The following meditation was written by Dr. Michael B. Brown.

“’Come to me, all you who are struggling hard and carrying heavy loads, and I will give you rest.’” Matthew 11:28 (Common English Bible)

“Living below in this old sinful world, Hardly a comfort can afford;

(One Lord, One Faith, One Baptism: an African American ecumenical hymnal, Chicago: GIA Publications, 2018, #543)

That old hymn offers a prescription for peace in a world where peace is sometimes seriously difficult to find. And on those occasions when we do find it, it’s rarely because of anything external or anything we managed to accomplish on our own. In fact, it defies rational explanation. Paul called it a peace that “exceeds all understanding.” (Philippians 4:7 CEB)

Robert Duvall is almost universally acclaimed as one of the greatest actors in movie history. To me, for all his outstanding body of work, he was never better than in his fascinating movie The Apostle.
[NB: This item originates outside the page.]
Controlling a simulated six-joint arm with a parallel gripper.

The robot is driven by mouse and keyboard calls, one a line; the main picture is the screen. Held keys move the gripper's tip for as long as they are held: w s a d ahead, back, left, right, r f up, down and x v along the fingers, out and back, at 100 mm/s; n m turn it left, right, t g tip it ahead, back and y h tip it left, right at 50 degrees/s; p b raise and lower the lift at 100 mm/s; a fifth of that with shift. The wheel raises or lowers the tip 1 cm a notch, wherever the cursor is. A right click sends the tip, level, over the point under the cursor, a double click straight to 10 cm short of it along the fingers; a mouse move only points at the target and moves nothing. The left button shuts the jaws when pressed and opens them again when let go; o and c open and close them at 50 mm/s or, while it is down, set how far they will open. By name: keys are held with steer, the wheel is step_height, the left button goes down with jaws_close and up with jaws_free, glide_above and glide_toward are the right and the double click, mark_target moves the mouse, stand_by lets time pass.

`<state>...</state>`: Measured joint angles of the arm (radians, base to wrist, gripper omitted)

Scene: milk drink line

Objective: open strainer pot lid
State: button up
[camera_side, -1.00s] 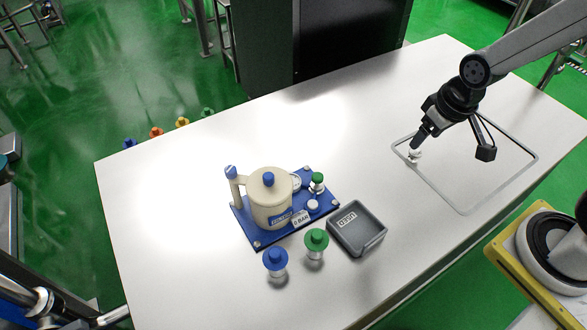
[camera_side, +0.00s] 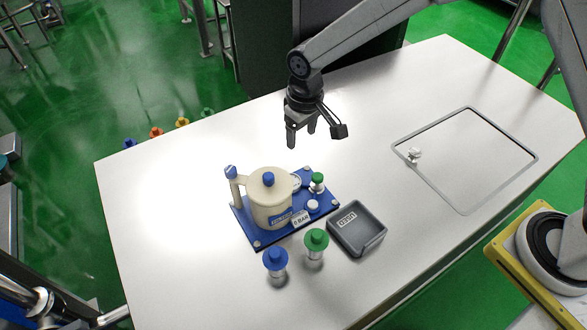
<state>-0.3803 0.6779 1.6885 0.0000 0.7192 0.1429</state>
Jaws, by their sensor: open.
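The strainer pot (camera_side: 268,208) is a cream cylinder with a blue label, standing upright on a blue base plate (camera_side: 246,232) near the middle of the white table. My gripper (camera_side: 302,140) is open and empty. It hangs in the air above and a little right of the pot in the picture, fingers pointing down, apart from the lid.
A blue-topped post (camera_side: 231,173) stands left of the pot and a green-topped valve (camera_side: 317,179) right of it. A grey tray (camera_side: 357,231), a blue-capped piece (camera_side: 276,262) and a green-capped piece (camera_side: 316,243) stand in front. A small white part (camera_side: 414,154) lies by the grey rectangular frame (camera_side: 462,212).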

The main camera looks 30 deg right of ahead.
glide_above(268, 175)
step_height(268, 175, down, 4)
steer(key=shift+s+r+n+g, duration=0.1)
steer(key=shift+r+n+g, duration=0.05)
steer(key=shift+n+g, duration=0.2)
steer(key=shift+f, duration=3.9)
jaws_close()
The close of that movie finds him dressed in the striped prison uniform of days gone by, doing hard labor in a field under a hot summer sun, smiling and quoting words of faith and praise. (Hollywood, California: Butcher Run Films, 1997) The circumstances of his life were demoralizing, but his inner spirit refused to be defeated by outer circumstances. He possessed a peace that exceeded rational understanding. Just a movie? No. Instead, it is the testimony of centuries of faithful people who survived hardships and heartaches not because they were necessarily strong, but rather because they knew Someone who was … Someone they could lean on when otherwise they would fall … Someone who invited them to “Come unto me, all you who are struggling hard and carrying heavy loads, and I will give you rest.” 
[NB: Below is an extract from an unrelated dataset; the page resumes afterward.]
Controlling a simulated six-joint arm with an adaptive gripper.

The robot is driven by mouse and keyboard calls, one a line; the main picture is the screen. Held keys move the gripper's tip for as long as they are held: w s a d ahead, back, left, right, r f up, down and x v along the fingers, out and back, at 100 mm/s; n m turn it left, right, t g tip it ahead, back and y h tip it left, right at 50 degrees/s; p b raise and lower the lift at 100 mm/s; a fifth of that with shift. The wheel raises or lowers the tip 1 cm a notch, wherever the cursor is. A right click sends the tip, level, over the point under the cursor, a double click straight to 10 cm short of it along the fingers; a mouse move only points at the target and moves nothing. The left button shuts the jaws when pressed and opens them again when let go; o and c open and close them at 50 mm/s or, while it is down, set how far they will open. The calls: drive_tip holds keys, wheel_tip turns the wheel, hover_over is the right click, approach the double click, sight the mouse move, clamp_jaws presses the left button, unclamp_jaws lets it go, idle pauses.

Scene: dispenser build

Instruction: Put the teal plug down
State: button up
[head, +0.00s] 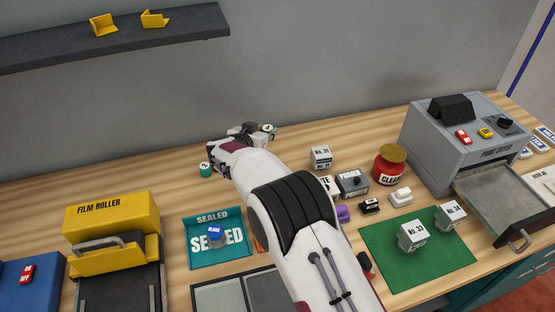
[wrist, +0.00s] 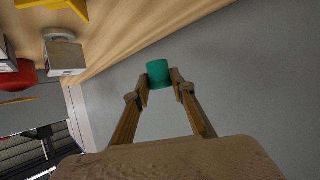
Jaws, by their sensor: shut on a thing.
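In the wrist view the teal plug (wrist: 158,72) sits between the two fingertips of my gripper (wrist: 162,82), which is shut on it. The grey wall fills the picture behind the plug. In the head view my gripper (head: 255,131) is at the far side of the counter near the wall, partly hidden by my own arm. I cannot clearly make out the held plug's teal side there. A small teal cylinder with a white numbered top (head: 206,170) shows just left of my wrist.
A teal SEALED mat (head: 205,258) and yellow film roller (head: 110,215) are at left. A green mat (head: 400,273) is front right. A dark shelf (head: 180,30) hangs above.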

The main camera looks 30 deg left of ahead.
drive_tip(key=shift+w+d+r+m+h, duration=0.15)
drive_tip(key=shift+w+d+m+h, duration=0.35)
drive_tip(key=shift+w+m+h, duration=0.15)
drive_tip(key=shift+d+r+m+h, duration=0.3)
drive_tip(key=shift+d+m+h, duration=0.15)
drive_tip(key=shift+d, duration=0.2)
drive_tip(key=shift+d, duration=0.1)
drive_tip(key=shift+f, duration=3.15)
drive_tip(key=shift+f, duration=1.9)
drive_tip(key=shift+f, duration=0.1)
As I write this meditation, I have no idea who will read it. But I do know that whoever reads it will be carrying some heavy load in his or her life. They will be bearing up under some burden, perhaps unseen by any human eye. If you are that person, then hang onto this promise. There is Someone who does see and who knows and cares about what you are going through. He clearly stated that he does not desire for you to bear your burden alone. There is a source of strength beyond our strength, a source of hope beyond our means to make lemonade out of lemons. He is leaning forward now to hear the prayer you whisper. And he is saying, “Come unto me, all you who are struggling hard and carrying heavy loads, and I will give you rest.” Just say the word, and his hand will take your own providing peace that exceeds understanding.

Where could I go? O, where could I go, Seeking a refuge for my soul?

Needing a friend to save me in the end, Where could I go but to the Lord?